The run-up to Kenya’s presidential elections today has been marked by a mixture of Western-style electioneering, allegations of corruption and gigantic rallies. Violence has never been far from the surface; at least 70 people have been killed in election-related clashes. Candidates have shamelessly whipped up tribal enmity among the country’s 14 million voters. Many people have ignored them but the race is now on a knife-edge. Opinion polls give Raila Odinga, the main challenger, a slight lead. Fears are growing of more violence if the outcome is a narrow victory for either side. Tensions are running high.
Yesterday a mob killed at least three policemen in Mr Odinga’s stronghold of Nyanza province. According to KTN, the state broadcaster, supporters of Mr Odinga’s Orange Democratic Movement (ODM) claimed that the Government was planning to dress police as members of various parties to rig the vote.

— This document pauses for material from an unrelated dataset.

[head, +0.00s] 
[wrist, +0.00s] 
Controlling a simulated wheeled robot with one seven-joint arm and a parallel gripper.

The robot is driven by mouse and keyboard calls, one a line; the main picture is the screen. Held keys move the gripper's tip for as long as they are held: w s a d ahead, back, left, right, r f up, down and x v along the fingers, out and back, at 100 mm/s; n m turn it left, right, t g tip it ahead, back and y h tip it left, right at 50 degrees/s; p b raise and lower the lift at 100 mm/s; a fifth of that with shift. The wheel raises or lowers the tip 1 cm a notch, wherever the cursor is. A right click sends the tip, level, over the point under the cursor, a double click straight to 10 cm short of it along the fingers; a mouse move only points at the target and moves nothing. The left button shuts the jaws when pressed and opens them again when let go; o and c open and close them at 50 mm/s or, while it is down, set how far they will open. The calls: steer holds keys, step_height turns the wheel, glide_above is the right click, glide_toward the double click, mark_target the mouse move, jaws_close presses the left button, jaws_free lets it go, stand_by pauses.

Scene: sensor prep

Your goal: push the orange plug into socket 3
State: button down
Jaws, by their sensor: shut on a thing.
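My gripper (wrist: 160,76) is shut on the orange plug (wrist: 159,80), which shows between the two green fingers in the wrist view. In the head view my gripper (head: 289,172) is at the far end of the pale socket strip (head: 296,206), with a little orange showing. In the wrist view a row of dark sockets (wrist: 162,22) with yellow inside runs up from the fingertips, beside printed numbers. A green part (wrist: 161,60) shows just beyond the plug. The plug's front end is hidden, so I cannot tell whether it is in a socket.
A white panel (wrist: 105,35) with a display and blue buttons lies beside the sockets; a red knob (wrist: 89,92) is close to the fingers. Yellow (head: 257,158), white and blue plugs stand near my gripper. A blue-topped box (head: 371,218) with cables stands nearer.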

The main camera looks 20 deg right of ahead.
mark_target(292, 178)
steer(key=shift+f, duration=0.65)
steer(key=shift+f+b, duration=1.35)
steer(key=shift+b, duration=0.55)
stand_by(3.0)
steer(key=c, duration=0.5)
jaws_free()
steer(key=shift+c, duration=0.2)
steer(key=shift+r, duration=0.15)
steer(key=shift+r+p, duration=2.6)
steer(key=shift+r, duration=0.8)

President Kibaki, 76, immediately denied the claims and said that the poll would be free and fair. The President, a man not known for his sorties to meet the citizens, has been forced to take to the campaign trail to try to win a second term and avoid the humiliation of becoming one of the few incumbents of an African nation to lose an election despite engineering five years of economic growth.
That in itself could be his greatest legacy. It represents a remarkable turn-around since the 24-year presidency of Daniel arap Moi, the quintessential African big man, came to an end in 2002. Mr Moi’s cronies tortured and killed opponents in the basement of a rust-orange skyscraper known as Nyayo House in central Nairobi. Few people dared to criticise, let alone vote against, the former schoolteacher whose rule was marked by graft and mismanagement.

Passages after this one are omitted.